Well, I just started doing stanging military presses as opposed to sitting.

I noticed that I was only able to do 115 for 4 sets of (6,6,5,5). I was able to get 145 for sets of 6 seated.

Relativley speaking, I haven't done much in regards to overhead presses of any kind, and only realy started doing them about 3-4 months ago.

Would the weakness from standing as opposed to sitting be from weak stabilizing core muscles? I noticed on my first missed rep (third set while going for 6) my whole body kind of shook, almost like what happened when I first started doing front squats.

I did just get done doing 10X3 in bench, but I felt realy good when I started the military presses.

Any thoughts?


You might be leaning back more with the seated press. Also you're starting the standing press at the bottom that will hinder your ability to use more weight. Keith Wassung posted an article he wrote and he said he like to start his seated presses in the bottom position to simulate standing presses.


I think you're spot on in regards to stabilising muscles being an influence on your lifting numbers.
We are almost certainly weaker in multi-joint exercises, one explanation (and a pretty good one) notes 'leaking' as the culprit: http://www.t-nation.com/readTopic.do?id=560555


Another thing to consider is: you may be using your legs to help the lift on the standing version.


There's nothing wrong with this, but isn't using your legs called a jerk? As in clean and jerk?


A slight dip of the legs and then driving through is a push press.

Dipping the legs to start the drive and then while pressing, dropping your body down (via a split, legs out to the side, or just going down) is a jerk. This effectively shortens the distance that it is necessary for you to move the bar.


On a jerk, you drop one of your legs back behind you, if your feet remain planted it is a push press.

I think that your standing press will catch up pretty quickly once the supporting musculature gets with the program.


Yea, I was thinking about that when I was doing them. I did catch myself doing that twards the end of my sets.

The reps I missed (last one on the last 2 sets), I actually went up on my toes (bad form, I know) but still didn't finish the reps, I only got the bar half way up.

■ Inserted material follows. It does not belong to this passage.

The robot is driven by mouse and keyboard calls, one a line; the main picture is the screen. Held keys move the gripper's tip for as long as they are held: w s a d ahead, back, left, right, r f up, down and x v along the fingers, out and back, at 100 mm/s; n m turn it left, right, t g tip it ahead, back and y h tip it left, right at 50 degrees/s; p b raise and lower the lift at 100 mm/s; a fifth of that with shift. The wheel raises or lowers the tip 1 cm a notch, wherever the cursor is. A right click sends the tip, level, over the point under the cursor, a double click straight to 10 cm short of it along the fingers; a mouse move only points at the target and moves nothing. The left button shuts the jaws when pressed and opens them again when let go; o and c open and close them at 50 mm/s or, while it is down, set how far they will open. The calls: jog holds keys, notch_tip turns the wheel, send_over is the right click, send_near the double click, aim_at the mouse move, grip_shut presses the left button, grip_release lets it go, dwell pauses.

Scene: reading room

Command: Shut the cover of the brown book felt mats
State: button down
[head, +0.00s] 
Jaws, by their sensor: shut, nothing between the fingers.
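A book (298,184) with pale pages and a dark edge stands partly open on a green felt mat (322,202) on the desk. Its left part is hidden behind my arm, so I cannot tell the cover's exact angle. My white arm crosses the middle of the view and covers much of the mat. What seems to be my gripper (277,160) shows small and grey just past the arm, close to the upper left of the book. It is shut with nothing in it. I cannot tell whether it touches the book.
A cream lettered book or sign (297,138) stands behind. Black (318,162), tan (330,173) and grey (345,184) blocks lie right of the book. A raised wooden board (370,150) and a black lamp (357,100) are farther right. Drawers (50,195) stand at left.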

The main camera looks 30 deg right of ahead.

That's what I'm hoping. I've been using my belt less for squats and deads (though I used it for my 10X3 squat day monday).

Before I started doing CW's routines, I almost never did any direct ab or lower back work.



If you want to improve your standing military press, you need to make your whole body "tighter" when lifting. To assist with this, try (1) having your heels together and (2) clenching your butt cheeks. Guaranteed to help you lift more.

And BTW, seated military presses can be pretty hard on the vertebrae. Standing is better because your legs take some of the force, even if you don't dip at all.


Thanks. I was actually doing the opposite because I was worried about balance. I did feel my butt start to shake when I was at the end (no pun intended) of my sets.

I'll try that next week.


Seated are easier for me, and I assume it's because I'm using leverage by leaning back against the back of the seat. I do all my presses standing now; I like to think it's all me doing a standing press, rather than me and a chair doing essentially a steep incline bench.


Try cleaning the bar before each set of presses or overhead lifts. This helps me get tight for presses or push-presses.


Wheb doing the standing military press, is it bad to arch the back so your chest is facing upwards? I naturally do this and have been told it is bad, good, and ugly but which is true and is it because of abs or erector spinae being weak?


It's nice to do some of those 'push press' movements once in a while to get an extra rep out or two, when doing the standing military.


Standing Presssing strength/stability also increases by standing with your feet staggered, ie one in front of the other.

Dan John has a Getup article on his site that talks about working up to a 300lb overhead press. Lots of great ideas in his little magazine.


I would bo both alternately-they both work the shoulders, but pressing a weight overhead while you stand-whether for a strict press or push press-makes your whole body strong as hell-more so than seated presses of any kinds. Your body shook because you lack static strength in your core muscles-spinal erectors, obliques and abs. Research anything written on here by Keith Wassung-do a search for him as his overhead strength is excellent. He helped me get back over a 300lb press. Email me with questions


I think that's great advice. I have found that doing heavy push presses greatly increases your standing press strength. By lowering the bar slowly after a push press I think your body gets used to handling a heavier weight and that makes the normal press much easier.